P.S. The XPath you’ve provided grabs the very first paragraph only.

It seems that I figured out a workaround:
I created a new scraping template (list), defined a custom selector (DIV#content-main> P:not(:has(strong)):not(.cssclass1)) and then just used :scope. Then I use “Merge text” to merge the content.

List scraper and Single page scrapers are different and unless you use :scope before your selector for the fields in the List scraper, your scope will be the page Body <html> element, if you do provide the scope then path will be calculated from the container, similar to the . in the XPath.

I see that your selector still targeting different element, think you mean to use(or similar):

DIV#content-main> P:not(:has(strong, .cssclass1, iframe))

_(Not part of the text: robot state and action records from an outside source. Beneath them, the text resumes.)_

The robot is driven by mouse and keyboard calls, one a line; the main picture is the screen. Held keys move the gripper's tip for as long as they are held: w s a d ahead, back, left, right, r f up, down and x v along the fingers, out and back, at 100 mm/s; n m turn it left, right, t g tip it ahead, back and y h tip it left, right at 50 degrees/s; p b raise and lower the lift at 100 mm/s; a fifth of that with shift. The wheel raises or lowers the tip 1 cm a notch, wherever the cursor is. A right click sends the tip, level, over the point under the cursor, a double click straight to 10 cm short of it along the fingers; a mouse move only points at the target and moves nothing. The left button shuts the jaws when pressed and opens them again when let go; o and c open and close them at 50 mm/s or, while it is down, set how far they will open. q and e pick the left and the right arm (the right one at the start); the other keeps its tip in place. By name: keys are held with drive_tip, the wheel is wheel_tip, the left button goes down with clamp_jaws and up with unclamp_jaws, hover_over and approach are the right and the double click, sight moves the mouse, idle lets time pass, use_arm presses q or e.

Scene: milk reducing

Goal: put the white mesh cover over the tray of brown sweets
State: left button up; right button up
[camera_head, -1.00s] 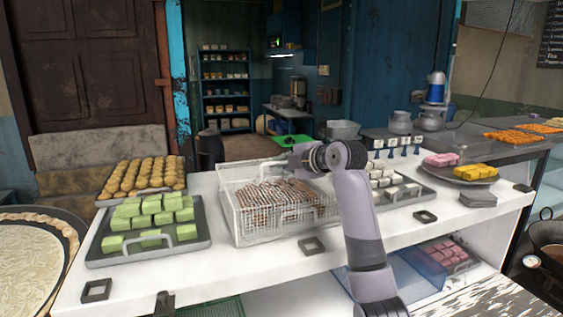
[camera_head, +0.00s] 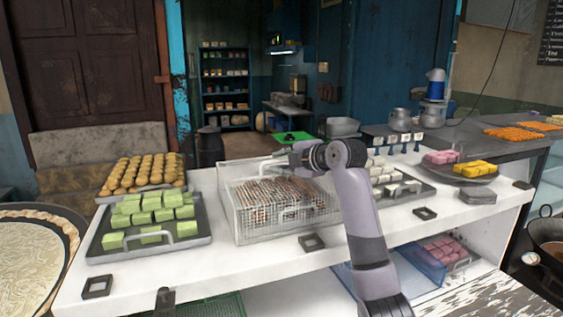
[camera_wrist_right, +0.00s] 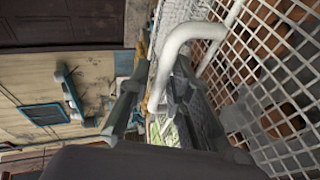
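The white mesh cover (camera_head: 235,215) stands upright on the counter around the tray of brown sweets, which shows through its mesh. The brown sweets (camera_head: 290,192) lie in rows inside it. A loop handle of that tray is visible behind the mesh at the front. In the right wrist view the cover's white tube handle (camera_wrist_right: 178,48) curves down between my fingers, with mesh wall (camera_wrist_right: 265,90) to the right. My right gripper (camera_head: 272,163) is at the top of the cover; its fingers (camera_wrist_right: 158,112) stand apart on either side of the handle.
A tray of green sweets (camera_head: 196,243) is left of the cover, with round golden sweets (camera_head: 145,172) behind. White sweets (camera_head: 392,180) are close on the right, partly behind my arm. Bare white counter (camera_head: 260,262) lies in front, with black square fittings (camera_head: 312,243).

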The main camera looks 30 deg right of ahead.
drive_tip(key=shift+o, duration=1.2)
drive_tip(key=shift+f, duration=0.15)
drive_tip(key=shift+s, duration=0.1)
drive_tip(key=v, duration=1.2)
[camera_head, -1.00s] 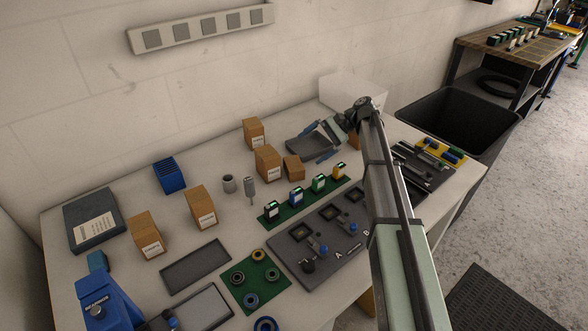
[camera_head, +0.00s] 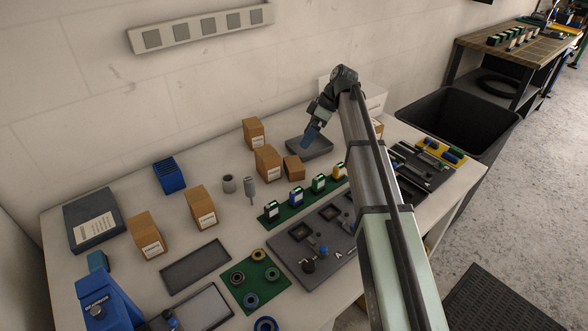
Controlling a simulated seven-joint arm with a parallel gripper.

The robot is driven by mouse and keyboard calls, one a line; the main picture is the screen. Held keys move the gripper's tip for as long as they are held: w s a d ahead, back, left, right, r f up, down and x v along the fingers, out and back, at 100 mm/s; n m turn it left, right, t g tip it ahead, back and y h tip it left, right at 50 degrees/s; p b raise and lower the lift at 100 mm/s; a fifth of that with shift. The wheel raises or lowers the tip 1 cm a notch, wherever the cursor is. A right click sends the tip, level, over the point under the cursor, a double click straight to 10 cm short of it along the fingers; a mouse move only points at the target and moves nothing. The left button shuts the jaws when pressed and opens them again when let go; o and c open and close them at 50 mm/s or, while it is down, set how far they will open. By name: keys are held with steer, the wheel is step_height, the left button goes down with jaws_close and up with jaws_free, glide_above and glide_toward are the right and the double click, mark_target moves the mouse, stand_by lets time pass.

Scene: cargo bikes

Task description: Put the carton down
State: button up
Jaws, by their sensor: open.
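Several brown cartons with white labels stand on the white table. One stands at the back (camera_head: 253,132), one in front of it (camera_head: 267,162), with a smaller one (camera_head: 293,168) beside that. Two more stand to the left, one nearer the middle (camera_head: 201,207) and one further left (camera_head: 146,236). Another brown carton (camera_head: 377,128) is mostly hidden behind my arm. My gripper (camera_head: 309,140) points down over the dark grey tray (camera_head: 320,152), open, with its blue fingers seen nearly edge-on. No carton shows between the fingers. I cannot tell whether the fingertips touch the tray.
A white box (camera_head: 376,97) stands behind my arm. A green strip with several coloured blocks (camera_head: 296,197) and a dark fixture board (camera_head: 290,251) lie in front. A blue slotted holder (camera_head: 169,175) stands left. A dark bin (camera_head: 455,120) is beyond the table's right end.

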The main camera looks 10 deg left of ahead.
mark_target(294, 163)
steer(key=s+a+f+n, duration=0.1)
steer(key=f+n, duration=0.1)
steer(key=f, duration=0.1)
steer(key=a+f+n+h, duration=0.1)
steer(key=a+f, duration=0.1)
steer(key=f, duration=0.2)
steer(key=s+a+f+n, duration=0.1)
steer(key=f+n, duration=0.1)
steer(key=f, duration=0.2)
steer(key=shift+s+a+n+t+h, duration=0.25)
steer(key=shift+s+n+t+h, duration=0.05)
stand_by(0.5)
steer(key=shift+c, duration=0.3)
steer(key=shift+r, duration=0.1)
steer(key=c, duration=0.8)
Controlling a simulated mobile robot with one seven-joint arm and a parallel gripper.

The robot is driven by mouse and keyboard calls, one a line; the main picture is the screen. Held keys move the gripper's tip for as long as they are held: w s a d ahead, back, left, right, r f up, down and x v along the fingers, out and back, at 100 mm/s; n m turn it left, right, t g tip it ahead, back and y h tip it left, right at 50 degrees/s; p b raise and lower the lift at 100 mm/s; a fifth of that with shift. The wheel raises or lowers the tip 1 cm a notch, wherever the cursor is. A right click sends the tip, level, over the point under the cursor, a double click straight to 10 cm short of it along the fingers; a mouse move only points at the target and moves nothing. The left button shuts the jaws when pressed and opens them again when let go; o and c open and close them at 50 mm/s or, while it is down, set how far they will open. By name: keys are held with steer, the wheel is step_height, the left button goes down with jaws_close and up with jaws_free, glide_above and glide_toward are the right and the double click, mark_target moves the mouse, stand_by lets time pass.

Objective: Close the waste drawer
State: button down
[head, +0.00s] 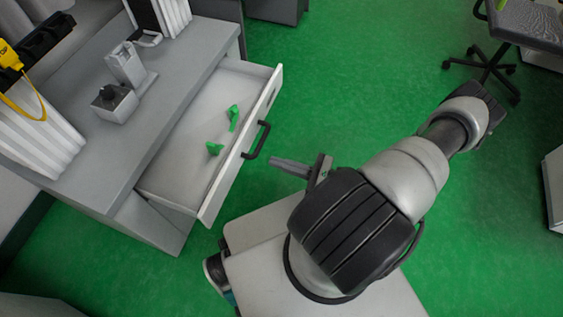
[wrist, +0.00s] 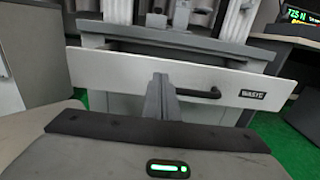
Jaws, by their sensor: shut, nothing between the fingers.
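The waste drawer (head: 190,168) is pulled out from under the grey bench in the head view. Two small green pieces (head: 221,134) lie inside it. Its white front has a black handle (head: 257,140). In the wrist view the front (wrist: 110,72) spans the picture, with a "WASTE" label (wrist: 252,94) right of the handle (wrist: 200,92). My gripper (head: 273,163) is shut and empty, just outside the drawer front, near the handle. In the wrist view its fingers (wrist: 161,80) point at the front, left of the handle. I cannot tell whether they touch it.
An office chair (head: 515,35) stands at the top right. Green floor (head: 350,80) is clear right of the drawer.

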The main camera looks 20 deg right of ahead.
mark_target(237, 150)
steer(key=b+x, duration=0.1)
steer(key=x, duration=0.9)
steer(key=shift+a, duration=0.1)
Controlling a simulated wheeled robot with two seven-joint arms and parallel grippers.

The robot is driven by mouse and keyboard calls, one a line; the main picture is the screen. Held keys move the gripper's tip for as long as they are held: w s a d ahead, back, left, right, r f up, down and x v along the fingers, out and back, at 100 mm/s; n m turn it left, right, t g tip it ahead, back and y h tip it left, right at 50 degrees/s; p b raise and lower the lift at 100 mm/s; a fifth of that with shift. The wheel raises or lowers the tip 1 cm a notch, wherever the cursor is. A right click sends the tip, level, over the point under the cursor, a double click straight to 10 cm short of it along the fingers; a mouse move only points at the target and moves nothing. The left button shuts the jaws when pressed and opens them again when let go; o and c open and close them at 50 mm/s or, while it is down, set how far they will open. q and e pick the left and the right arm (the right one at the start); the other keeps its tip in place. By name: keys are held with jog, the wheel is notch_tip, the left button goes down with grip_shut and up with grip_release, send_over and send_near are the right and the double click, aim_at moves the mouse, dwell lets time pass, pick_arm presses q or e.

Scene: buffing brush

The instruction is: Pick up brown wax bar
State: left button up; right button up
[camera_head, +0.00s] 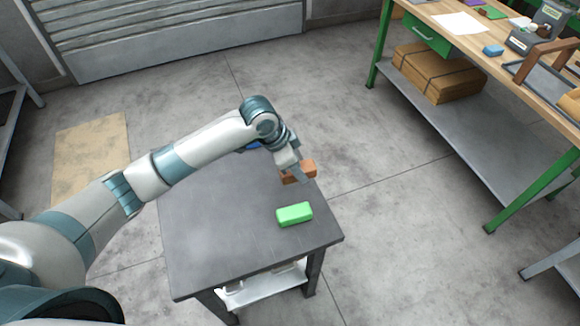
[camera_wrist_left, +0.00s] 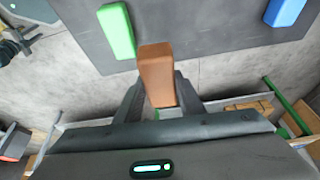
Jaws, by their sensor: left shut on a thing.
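The brown wax bar (camera_head: 308,168) is at the far right corner of the small dark table (camera_head: 215,235). My left gripper (camera_head: 299,173) reaches over the table and is shut on the bar. In the left wrist view the brown bar (camera_wrist_left: 156,70) sits between the two fingers of the left gripper (camera_wrist_left: 160,95), its far end sticking out past them. I cannot tell whether the bar touches the tabletop. My right gripper is not in view.
A green bar (camera_head: 294,214) lies on the table nearer the front. A blue bar (camera_head: 253,146) is partly hidden behind my left arm. A workbench (camera_head: 470,45) with green legs stands at the right. The table's left half is clear.

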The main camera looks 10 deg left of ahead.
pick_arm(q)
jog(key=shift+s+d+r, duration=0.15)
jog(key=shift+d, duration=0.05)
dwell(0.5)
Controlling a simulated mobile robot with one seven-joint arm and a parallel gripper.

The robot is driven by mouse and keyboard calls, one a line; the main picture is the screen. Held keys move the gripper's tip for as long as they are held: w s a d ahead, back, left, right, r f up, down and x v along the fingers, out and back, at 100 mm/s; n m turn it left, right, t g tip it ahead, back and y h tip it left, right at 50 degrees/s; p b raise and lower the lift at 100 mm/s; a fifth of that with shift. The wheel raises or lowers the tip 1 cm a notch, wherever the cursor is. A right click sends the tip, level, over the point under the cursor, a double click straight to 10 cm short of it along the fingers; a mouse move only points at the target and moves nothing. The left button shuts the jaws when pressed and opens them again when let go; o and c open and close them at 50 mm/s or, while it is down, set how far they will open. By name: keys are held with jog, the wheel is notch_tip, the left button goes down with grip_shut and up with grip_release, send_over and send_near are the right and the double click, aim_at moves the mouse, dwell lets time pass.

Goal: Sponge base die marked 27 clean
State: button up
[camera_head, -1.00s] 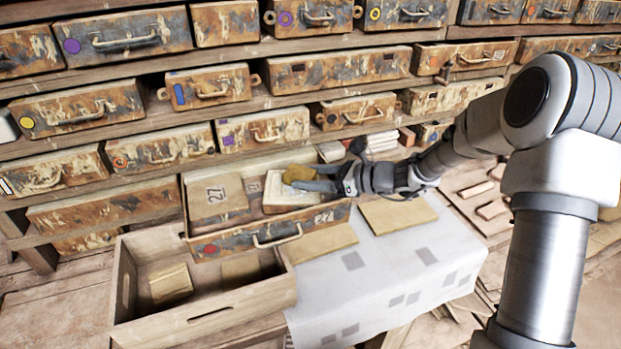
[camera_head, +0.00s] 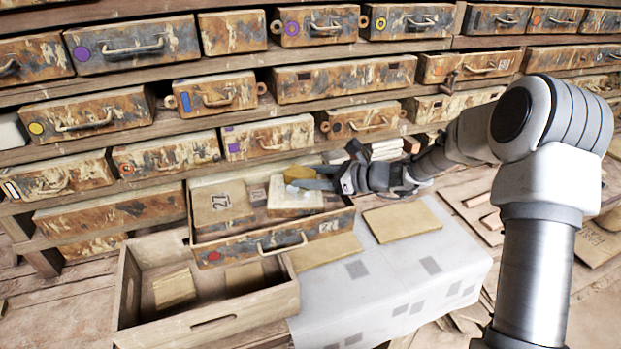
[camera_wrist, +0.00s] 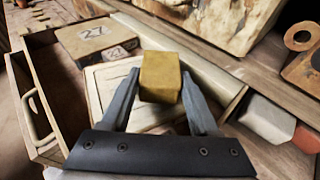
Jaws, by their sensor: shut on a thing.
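My gripper (camera_wrist: 161,76) is shut on a yellow-brown sponge block (camera_wrist: 160,80), which also shows in the head view (camera_head: 299,172). The sponge is over the back part of a pale block (camera_head: 297,202), likely the base die, in the open drawer (camera_head: 285,241). I cannot tell whether sponge and block touch. The pale block shows partly behind my fingers in the wrist view (camera_wrist: 108,88). A tan block marked 27 (camera_head: 222,203) lies to its left in the same drawer. The drawer front also has a 27 label and a red dot.
A wooden crate (camera_head: 215,325) with tan pieces stands below the drawer. A white cloth (camera_head: 400,290) with grey squares lies to the right, with a tan board (camera_head: 402,221) on it. Shelves of closed drawers (camera_head: 345,77) rise behind.

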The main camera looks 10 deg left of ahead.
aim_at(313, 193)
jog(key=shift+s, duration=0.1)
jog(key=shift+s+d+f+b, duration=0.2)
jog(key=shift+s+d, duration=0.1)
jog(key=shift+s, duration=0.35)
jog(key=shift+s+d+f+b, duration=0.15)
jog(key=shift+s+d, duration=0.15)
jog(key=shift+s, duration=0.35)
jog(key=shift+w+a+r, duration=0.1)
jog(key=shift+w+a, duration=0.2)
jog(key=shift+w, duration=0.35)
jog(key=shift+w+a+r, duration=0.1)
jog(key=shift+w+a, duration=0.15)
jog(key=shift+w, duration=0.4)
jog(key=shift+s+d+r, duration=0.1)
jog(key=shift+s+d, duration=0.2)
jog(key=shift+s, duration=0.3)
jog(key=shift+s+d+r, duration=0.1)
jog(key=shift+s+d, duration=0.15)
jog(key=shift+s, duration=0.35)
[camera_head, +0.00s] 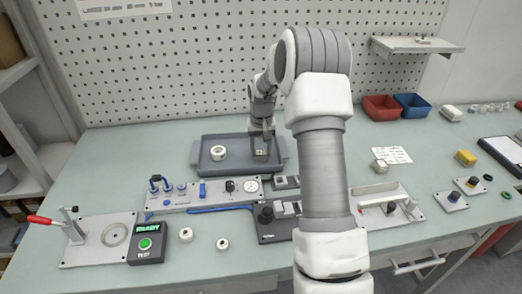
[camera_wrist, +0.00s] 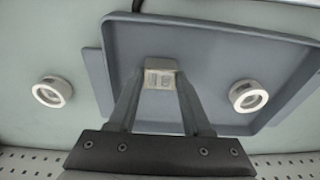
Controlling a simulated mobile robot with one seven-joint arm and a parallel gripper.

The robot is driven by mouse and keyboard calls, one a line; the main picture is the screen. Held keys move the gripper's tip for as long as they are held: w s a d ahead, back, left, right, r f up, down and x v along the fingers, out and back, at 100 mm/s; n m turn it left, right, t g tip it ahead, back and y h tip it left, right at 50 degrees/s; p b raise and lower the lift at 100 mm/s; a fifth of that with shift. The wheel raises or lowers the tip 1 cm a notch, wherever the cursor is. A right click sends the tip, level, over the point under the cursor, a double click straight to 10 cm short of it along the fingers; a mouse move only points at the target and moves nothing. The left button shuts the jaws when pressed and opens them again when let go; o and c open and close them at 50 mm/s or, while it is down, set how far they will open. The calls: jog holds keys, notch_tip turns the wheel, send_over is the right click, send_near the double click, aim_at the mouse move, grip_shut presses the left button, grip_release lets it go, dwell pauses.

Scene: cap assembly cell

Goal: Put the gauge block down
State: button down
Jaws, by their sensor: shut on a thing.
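The gauge block (camera_wrist: 160,65) is a small pale grey block with markings on its face. My gripper (camera_wrist: 158,84) is shut on it, with one finger on each side. In the head view the gripper (camera_head: 262,140) points down over the right part of the grey tray (camera_head: 196,178), and the block (camera_head: 260,152) shows at its fingertips. In the wrist view the block lies within the outline of the tray (camera_wrist: 118,55). I cannot tell whether the block touches the tray floor.
A white ring (camera_head: 218,152) lies in the tray's left part. Another ring (camera_wrist: 52,91) lies outside the tray in the wrist view. A connector panel (camera_head: 205,192) stands in front of the tray. Red (camera_head: 381,107) and blue (camera_head: 412,105) bins stand at the back right.

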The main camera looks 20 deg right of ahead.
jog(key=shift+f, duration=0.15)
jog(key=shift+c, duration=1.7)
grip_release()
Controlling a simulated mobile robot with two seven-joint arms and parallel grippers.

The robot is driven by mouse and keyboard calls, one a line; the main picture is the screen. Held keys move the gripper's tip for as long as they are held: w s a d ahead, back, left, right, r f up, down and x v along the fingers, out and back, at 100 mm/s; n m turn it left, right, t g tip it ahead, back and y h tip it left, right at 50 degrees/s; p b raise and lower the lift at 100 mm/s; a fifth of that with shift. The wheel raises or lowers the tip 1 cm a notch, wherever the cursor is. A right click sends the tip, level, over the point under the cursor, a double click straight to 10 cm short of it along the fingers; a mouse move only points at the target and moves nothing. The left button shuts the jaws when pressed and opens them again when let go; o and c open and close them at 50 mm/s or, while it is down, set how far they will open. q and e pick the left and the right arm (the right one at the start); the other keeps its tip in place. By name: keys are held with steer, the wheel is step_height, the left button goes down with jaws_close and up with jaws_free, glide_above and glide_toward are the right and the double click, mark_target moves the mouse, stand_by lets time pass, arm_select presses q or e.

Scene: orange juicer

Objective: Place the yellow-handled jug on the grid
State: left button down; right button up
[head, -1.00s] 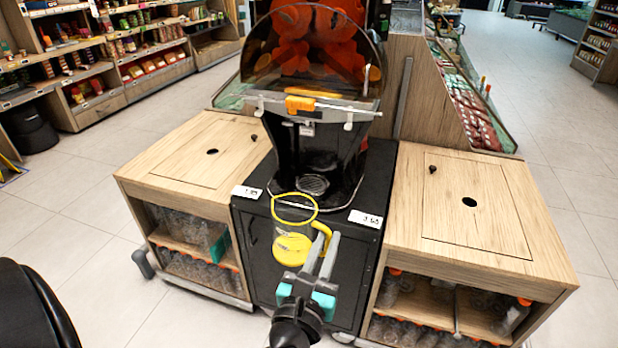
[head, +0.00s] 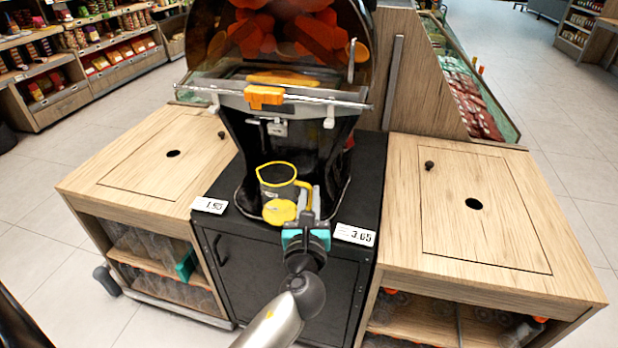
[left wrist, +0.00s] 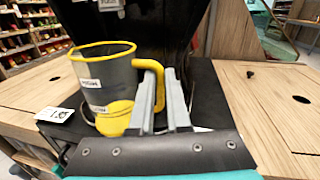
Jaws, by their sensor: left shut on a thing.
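The jug (head: 276,190) is dark and see-through, with a yellow rim, yellow handle and a yellow patch low on its side. It is upright, at the front of the juicer's dark bay. My left gripper (head: 308,204) is shut on its handle from the right. The left wrist view shows the jug (left wrist: 108,78) left of the gripper (left wrist: 163,100), with the yellow handle between the fingers. The grid is hidden behind the jug in the head view. I cannot tell whether the jug's base touches anything. My right gripper is not in view.
The juicer (head: 290,100) with an orange tap bar stands above the bay, on a black cabinet (head: 270,262). Wooden counters flank it on the left (head: 140,160) and right (head: 500,220). Price cards (head: 354,235) sit on the cabinet's front edge.

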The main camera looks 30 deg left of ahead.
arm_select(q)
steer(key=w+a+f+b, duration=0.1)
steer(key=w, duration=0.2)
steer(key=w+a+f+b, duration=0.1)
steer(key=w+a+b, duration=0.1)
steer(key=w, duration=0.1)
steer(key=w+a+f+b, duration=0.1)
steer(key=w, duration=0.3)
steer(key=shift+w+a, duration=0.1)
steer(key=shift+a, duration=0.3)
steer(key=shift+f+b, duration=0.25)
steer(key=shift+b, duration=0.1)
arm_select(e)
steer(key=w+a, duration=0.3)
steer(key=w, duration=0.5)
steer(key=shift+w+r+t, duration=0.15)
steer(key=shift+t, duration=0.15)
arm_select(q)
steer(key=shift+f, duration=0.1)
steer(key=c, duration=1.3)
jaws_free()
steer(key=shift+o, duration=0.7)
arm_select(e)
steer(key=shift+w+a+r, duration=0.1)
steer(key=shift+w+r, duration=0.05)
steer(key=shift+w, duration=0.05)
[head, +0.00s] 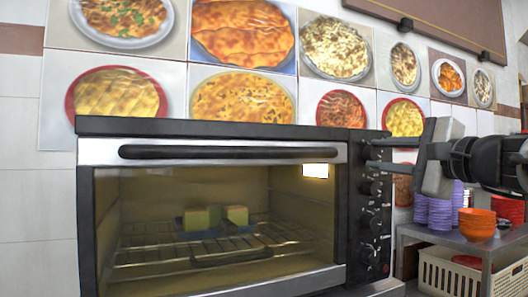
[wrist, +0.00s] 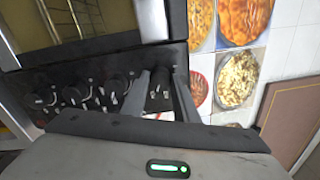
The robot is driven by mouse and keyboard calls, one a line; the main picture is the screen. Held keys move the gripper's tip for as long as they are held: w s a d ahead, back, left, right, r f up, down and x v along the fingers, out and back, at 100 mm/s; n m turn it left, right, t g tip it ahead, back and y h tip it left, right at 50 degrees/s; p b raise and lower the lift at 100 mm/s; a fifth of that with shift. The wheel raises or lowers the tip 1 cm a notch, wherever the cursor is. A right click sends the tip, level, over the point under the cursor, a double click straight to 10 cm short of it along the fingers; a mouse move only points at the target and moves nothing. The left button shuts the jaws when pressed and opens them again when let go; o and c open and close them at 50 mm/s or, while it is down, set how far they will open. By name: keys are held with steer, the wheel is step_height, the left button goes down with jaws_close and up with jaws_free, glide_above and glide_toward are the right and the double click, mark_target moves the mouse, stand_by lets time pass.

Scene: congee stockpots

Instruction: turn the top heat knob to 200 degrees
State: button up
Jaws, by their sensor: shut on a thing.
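A countertop oven (head: 210,152) with a black frame and silver trim has a column of dark knobs down its right-hand panel. My gripper (head: 369,153) reaches in from the right at the uppermost knob, with one finger above it and one below. In the wrist view, my gripper (wrist: 161,92) has its two grey fingers on either side of the end knob, the top heat knob (wrist: 158,88). The fingers are shut on this knob. In the head view the fingers partly hide it. The dial markings are too small to read.
Lower knobs (head: 371,220) run down the panel below my gripper. The oven door is shut, with a blue dish of yellowish blocks (head: 215,217) on the rack inside. A metal table (head: 440,236) with purple and orange bowls (head: 477,222) stands right, above a cream basket (head: 445,275).

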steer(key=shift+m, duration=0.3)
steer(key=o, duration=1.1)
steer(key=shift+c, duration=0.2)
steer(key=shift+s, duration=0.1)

P.S. The XPath you’ve provided grabs the very first paragraph only.

Can you please provide loom, recording or similar? It’s not what I see. Unless I see the exact markup and exact Scraper model you are building, it’s really hard to help meaningfully unfortunately.

As mentioned above, it’s meant to be used on the current page, which was generated based on your request above, if I understood you correctly.

Here is the sreenshot on my side, but again not sure what exactly you are building:

@manvel

Thanks for your help!:muscle:

Here is a more detailed explanation. The main question how to make it to grab all of the items (content), not the very first one. And how to merge them into one single piece.

Thanks @den for the detailed information on the use-case here is a demo for you on how to build it: Loom | Free Screen & Video Recording Software | Loom

And also the playbook: https://www.bardeen.ai/playbook/community/Scraping-www.marijuanamoment.net-HnFaFOcrG9pll3SuGV itself.

@manvel

Many thanks for your time and help! I do really appreciate this :pray:

The thing here, that it looks like a very clumsy workaround. For example, scraping only just a single page may take around 35 credits (using the premium background mode). I believe if it worked as intended, it would use only a couple of credits per page.

Actually, I think that implementing a filtering logics into the scraper could be very beneficial for many users. Just like “Selector Include:” & “Selector Exclude:”. Just in case if the developers read this tread.

Also, implementing a freestyle Puppeteer action could be beneficial in case if I’d like to compound scraping with some other automations tasks.

P.S. BTW, I’ve tried Puppeteer itself with the mentioned CSS selector. Worked like a charm, all of necessary information was scraped easily. So, I believe, it is something wrong with the Bardeen’s logic.

The same issue was for the listing itself. Bardeen grabs the very first item only (despite I point 10 items), and that’s all.

Also:

  • You barely can update templates, in 90% cases you have to create new ones.
  • Sometimes you can’t even update your entire playbook after all the changes you have done, it returns an error.
  • For some reason new documents are not displayed in Google Docs selection.
  • It consumes premium “credits” unpredictable.
  • Overall, the behavior of the Bardeen is unstable and unpredictable.

It was a great try, but it seems that it is too early and the app feels like still in beta. Anyway, thanks for what you are doing, the idea is great itself. I hope that the project will reach real success very soon. For now, I think Browserless + Zapier will be more efficient and straightforward to use.

This topic was automatically closed 10 days after the last reply. New replies are no longer allowed.